In the middle of Harrison Avenue stood St. Dominic’s. I was a Pius Pixie myself, the last class to make first communion in Latin. But we would often spend nights at my grandparent’s house on Memphis and Porteus, and that meant mass at St. Dominic. The church was an marvel of Italian immigrant grandeur, it was a church as I recognized the concept from those seen in from The Beacon and the library. It was completely unlike the sterile auditorium I first attended in Lake Vista—tucked into the first floor of the parochial school, or the modern steel tower that succeeded it. While superficially modern and practical, St. Dominic’s was still a classical chancel and nave marvel of white marble, with a tremendous stained glass window behind the nave.
I prefer to walk down the Harrison of memory, slurping at my Blue Batman as I pass all the landmarks, and not to imagine the ruin the storm left behind.
Much of the neighborhood of Lakeview will be demolished. When I return, it will be to a neighborhood of many empty lots and more ruined homes, and towering edifices of wreckage along the great neutral ground at Pontchartrain Boulevard. I will go to the corner of Memphis and Porteus and look again on my grandparents home. Perhaps the first family house I don’t remember will be there still. If it is not locked or unsafe, perhaps I will go in, to try and discover a part of my family’s life older than I am.

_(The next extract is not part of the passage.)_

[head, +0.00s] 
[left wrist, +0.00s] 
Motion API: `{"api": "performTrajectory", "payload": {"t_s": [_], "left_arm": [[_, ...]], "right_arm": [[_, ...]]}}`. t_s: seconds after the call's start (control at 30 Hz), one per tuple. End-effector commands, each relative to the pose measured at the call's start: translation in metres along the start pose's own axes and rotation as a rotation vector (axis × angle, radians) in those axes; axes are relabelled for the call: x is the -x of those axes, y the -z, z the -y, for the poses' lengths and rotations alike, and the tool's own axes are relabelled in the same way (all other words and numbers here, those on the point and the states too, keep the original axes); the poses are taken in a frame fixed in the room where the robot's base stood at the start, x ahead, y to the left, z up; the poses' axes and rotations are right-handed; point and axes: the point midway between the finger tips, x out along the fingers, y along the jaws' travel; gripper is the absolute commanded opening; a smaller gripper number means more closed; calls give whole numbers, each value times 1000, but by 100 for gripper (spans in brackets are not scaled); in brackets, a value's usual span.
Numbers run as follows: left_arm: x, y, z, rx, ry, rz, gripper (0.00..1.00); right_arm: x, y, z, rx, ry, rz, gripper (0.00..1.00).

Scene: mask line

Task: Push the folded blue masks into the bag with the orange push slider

There is much to remember about my family, which has been in southeast Louisiana for almost 300 years. The Lakeview era isn’t old enough to merit the great family stories of another century. But if these memories are to live at all, I must capture them now, for the place itself is lost. We cannot let the threads of memory be broken, because they tie the city together more so than the intricate web of streets and streetcar lines, the network of lost bayous and low ridges that lie just below the city's skin, hidden like bones.
If the threads of memory are broken, then what is built in the place of Lakeview and the other ravaged farbourgs of the city will not be New Orleans.